• What is required: Report each line of the data that includes the word "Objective".
=======
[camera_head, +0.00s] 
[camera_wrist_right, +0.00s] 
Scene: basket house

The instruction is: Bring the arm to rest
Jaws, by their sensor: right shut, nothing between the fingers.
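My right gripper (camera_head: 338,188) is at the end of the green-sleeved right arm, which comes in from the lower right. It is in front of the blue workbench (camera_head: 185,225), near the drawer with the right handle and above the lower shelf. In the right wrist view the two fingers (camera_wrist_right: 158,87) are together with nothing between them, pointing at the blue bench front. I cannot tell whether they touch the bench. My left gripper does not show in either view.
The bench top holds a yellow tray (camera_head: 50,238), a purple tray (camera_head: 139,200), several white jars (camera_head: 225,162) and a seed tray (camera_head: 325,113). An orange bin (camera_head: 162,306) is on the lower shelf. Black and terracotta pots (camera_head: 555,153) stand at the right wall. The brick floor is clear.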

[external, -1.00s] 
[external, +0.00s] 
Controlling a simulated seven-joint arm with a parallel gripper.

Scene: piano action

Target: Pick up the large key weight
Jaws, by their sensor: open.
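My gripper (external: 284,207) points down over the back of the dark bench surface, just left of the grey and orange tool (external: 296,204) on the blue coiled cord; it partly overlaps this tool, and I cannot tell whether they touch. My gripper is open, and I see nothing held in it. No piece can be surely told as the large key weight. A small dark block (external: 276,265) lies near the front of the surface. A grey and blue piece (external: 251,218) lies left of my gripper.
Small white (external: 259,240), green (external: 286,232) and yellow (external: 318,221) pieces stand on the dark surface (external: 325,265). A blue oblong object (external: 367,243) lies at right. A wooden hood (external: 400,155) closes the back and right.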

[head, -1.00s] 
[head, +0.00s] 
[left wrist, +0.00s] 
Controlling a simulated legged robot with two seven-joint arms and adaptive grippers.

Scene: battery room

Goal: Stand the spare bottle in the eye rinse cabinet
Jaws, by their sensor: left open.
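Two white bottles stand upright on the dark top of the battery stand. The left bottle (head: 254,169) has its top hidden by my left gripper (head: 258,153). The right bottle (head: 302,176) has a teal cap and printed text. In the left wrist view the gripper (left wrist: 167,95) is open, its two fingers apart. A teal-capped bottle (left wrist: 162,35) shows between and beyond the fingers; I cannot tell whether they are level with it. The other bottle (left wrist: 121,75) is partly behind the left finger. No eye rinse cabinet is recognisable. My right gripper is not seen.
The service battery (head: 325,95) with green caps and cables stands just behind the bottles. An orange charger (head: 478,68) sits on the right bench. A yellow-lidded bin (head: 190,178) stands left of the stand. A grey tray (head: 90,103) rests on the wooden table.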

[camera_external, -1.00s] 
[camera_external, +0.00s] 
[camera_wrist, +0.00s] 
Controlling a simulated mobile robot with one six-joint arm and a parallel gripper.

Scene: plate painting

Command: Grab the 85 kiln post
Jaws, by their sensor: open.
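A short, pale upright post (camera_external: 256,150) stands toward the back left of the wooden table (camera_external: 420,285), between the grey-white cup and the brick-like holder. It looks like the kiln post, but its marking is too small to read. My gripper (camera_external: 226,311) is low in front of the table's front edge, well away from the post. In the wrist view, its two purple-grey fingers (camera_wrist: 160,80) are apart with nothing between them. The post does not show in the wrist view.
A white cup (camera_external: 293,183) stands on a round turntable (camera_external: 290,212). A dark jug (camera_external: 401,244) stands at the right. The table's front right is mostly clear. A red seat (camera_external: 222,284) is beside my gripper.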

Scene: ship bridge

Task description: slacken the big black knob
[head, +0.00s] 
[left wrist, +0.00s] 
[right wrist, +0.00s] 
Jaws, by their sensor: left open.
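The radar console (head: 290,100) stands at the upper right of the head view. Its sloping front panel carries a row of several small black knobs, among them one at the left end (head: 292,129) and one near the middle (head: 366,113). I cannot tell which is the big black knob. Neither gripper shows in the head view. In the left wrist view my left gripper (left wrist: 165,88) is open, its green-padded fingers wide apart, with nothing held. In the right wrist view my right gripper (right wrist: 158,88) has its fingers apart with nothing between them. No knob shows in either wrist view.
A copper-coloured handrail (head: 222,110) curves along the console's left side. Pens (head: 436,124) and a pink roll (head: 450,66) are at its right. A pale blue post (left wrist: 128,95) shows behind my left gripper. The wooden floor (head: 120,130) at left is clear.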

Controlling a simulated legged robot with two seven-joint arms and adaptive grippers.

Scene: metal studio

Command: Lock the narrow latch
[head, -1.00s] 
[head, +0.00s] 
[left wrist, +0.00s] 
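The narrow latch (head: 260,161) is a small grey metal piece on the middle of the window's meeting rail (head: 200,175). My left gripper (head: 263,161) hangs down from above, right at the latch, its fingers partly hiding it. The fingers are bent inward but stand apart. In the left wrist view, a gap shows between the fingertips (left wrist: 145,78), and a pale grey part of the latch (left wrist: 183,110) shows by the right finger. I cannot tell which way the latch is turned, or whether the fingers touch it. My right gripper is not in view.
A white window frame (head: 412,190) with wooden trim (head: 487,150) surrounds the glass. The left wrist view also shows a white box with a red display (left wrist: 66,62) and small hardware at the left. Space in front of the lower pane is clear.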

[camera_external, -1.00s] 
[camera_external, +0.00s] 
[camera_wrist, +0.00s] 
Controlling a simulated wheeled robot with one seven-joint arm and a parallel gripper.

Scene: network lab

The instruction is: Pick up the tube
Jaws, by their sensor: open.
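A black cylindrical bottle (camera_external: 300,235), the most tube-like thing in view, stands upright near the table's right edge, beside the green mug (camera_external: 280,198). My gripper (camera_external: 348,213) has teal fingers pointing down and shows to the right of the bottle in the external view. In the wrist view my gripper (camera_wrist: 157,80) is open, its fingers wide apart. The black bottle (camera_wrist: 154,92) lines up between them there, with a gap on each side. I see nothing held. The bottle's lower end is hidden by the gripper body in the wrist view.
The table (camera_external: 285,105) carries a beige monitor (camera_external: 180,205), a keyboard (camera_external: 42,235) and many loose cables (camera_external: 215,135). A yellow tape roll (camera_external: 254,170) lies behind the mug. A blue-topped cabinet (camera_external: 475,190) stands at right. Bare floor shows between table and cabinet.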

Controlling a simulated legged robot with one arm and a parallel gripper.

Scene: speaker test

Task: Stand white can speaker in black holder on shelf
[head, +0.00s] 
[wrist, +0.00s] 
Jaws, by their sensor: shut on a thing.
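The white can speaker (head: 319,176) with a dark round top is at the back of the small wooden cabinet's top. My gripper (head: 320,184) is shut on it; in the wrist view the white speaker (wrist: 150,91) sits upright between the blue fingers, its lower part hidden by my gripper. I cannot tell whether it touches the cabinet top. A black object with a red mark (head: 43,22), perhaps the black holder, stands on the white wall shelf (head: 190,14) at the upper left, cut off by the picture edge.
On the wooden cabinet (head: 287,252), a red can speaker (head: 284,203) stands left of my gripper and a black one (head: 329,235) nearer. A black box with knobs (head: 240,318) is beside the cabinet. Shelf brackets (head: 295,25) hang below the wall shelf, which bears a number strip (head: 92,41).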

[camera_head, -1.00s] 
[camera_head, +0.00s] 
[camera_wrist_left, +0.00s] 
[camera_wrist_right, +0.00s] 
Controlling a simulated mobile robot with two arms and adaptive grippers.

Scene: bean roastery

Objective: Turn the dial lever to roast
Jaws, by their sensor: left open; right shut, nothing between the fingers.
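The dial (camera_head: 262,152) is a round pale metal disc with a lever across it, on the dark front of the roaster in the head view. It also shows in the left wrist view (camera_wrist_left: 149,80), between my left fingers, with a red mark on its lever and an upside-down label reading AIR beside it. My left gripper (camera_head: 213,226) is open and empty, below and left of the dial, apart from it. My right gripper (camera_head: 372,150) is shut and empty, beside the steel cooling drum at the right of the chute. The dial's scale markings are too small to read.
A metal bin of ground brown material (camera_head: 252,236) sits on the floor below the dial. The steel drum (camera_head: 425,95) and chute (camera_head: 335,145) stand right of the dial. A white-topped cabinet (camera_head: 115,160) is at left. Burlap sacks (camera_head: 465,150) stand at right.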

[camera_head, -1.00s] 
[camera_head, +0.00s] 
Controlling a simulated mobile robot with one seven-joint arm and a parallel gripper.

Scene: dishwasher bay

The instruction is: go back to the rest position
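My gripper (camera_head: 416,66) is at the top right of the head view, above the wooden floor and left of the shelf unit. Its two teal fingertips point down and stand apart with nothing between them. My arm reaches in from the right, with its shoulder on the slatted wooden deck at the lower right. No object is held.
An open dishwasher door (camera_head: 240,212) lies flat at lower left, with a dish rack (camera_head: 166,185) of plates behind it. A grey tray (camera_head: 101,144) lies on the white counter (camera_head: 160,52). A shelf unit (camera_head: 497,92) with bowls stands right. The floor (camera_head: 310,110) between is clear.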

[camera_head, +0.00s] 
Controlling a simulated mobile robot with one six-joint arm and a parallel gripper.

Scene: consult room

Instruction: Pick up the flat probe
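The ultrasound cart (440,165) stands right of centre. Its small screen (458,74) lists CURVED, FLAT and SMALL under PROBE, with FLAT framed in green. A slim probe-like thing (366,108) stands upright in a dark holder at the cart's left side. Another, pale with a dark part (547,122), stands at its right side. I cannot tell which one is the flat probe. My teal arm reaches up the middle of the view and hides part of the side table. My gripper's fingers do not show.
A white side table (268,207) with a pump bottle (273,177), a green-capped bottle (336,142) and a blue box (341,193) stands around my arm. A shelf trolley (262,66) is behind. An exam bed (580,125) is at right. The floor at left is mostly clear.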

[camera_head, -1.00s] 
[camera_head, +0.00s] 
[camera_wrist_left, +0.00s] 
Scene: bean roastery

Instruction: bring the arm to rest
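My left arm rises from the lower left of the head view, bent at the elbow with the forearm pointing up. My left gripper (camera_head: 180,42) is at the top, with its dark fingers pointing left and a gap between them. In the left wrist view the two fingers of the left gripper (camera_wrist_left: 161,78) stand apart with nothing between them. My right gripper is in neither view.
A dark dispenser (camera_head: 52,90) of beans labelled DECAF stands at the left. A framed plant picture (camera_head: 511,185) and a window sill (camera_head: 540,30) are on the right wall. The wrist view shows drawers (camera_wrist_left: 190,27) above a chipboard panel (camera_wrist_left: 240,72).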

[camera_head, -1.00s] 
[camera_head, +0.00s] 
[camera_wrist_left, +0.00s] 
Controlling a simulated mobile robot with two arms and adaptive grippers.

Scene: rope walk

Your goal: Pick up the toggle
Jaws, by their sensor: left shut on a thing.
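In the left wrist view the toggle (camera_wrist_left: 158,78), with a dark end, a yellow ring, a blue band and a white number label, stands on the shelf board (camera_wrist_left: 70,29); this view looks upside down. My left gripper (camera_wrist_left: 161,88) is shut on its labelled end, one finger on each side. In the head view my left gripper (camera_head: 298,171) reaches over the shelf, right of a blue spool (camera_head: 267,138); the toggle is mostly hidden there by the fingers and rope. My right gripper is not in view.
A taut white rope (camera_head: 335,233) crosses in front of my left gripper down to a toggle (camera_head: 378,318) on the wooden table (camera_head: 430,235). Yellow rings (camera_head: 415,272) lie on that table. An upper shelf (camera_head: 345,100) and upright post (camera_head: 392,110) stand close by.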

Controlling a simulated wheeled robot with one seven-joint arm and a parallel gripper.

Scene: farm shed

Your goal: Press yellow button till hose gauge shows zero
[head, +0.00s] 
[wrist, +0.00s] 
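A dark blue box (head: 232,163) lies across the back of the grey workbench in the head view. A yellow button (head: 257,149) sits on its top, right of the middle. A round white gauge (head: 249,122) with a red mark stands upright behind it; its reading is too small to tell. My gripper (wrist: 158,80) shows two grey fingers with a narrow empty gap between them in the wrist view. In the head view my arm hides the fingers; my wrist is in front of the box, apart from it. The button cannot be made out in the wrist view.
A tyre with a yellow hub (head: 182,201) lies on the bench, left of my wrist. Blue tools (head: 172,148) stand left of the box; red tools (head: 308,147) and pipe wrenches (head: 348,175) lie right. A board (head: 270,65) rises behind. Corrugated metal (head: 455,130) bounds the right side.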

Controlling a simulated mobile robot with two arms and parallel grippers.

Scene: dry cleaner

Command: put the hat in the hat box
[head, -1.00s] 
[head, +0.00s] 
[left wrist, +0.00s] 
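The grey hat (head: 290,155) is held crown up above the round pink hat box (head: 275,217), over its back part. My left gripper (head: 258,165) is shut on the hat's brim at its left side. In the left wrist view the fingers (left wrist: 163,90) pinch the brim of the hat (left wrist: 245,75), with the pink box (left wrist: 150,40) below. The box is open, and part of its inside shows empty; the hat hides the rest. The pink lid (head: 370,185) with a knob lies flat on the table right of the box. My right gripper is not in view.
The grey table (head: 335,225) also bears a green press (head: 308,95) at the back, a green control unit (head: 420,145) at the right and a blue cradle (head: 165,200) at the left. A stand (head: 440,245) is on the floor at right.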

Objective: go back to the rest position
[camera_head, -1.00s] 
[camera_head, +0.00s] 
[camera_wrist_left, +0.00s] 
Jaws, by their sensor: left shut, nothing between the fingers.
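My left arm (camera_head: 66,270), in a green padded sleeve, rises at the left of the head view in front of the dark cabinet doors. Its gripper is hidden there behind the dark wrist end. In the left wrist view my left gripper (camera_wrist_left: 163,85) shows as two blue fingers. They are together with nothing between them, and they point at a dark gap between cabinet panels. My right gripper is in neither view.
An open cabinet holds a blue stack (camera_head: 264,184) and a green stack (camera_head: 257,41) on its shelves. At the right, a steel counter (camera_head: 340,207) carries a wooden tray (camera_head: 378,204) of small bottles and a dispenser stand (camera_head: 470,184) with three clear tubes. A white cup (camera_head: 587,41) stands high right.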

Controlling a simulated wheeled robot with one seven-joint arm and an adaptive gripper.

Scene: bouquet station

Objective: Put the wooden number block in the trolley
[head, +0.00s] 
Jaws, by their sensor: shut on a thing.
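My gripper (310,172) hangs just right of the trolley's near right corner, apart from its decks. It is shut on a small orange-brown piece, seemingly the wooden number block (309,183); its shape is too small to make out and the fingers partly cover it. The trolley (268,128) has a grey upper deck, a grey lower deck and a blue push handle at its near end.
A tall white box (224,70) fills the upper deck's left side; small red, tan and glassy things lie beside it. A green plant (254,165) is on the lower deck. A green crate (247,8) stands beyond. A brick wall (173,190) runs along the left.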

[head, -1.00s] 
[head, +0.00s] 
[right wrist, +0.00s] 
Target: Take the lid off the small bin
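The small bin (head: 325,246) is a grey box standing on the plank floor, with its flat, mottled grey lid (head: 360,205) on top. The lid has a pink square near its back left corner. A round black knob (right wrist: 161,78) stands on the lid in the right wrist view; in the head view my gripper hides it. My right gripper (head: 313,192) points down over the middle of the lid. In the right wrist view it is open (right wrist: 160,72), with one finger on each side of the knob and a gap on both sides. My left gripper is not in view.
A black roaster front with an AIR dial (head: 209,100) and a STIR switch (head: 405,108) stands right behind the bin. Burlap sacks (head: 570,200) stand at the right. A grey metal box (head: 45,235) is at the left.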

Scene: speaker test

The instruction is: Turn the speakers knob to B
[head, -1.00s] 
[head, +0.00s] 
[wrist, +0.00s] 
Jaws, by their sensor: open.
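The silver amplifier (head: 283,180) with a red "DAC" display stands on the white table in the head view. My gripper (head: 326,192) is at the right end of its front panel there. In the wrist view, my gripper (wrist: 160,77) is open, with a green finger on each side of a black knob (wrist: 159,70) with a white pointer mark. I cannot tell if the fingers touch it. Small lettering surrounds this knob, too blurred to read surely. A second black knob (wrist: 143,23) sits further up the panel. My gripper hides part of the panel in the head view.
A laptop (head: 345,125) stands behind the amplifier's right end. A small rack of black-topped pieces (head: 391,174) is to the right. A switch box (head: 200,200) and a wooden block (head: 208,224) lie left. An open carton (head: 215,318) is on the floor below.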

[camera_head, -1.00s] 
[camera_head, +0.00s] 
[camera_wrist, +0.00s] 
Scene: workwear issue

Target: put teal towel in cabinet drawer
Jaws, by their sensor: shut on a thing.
=======
• Full answer:
Objective: Turn the dial lever to roast
Objective: go back to the rest position
Objective: Put the wooden number block in the trolley

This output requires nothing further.